*TO DO*. Copy exactly the lines from the "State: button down" line to the end, both included, and nothing else.

*DATA SEGMENT*.
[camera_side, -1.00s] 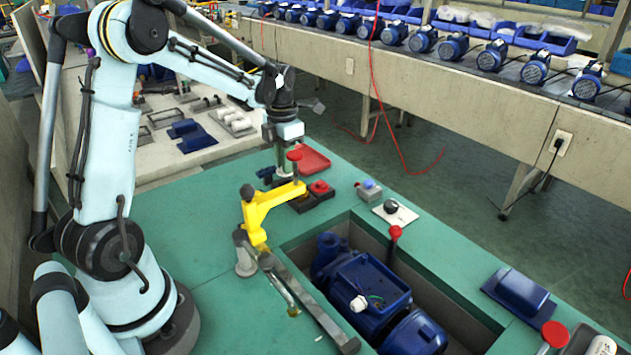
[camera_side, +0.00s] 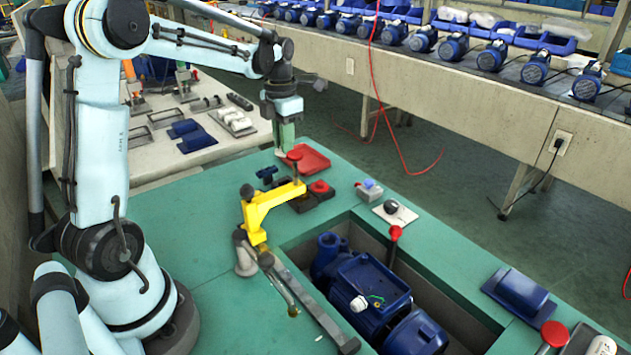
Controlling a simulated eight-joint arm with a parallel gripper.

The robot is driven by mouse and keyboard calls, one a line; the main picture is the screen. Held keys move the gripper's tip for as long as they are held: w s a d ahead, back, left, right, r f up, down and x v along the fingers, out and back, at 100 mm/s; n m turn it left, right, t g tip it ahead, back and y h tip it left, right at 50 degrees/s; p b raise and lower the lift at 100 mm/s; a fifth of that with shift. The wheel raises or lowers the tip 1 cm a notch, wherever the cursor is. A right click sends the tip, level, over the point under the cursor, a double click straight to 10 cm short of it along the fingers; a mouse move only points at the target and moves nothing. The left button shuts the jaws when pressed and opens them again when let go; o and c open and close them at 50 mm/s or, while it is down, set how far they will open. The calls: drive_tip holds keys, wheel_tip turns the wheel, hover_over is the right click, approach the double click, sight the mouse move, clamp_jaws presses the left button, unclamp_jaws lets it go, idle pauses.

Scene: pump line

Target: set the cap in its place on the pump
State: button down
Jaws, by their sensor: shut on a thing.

*OUTPUT*.
State: button down
Jaws, by their sensor: shut on a thing.

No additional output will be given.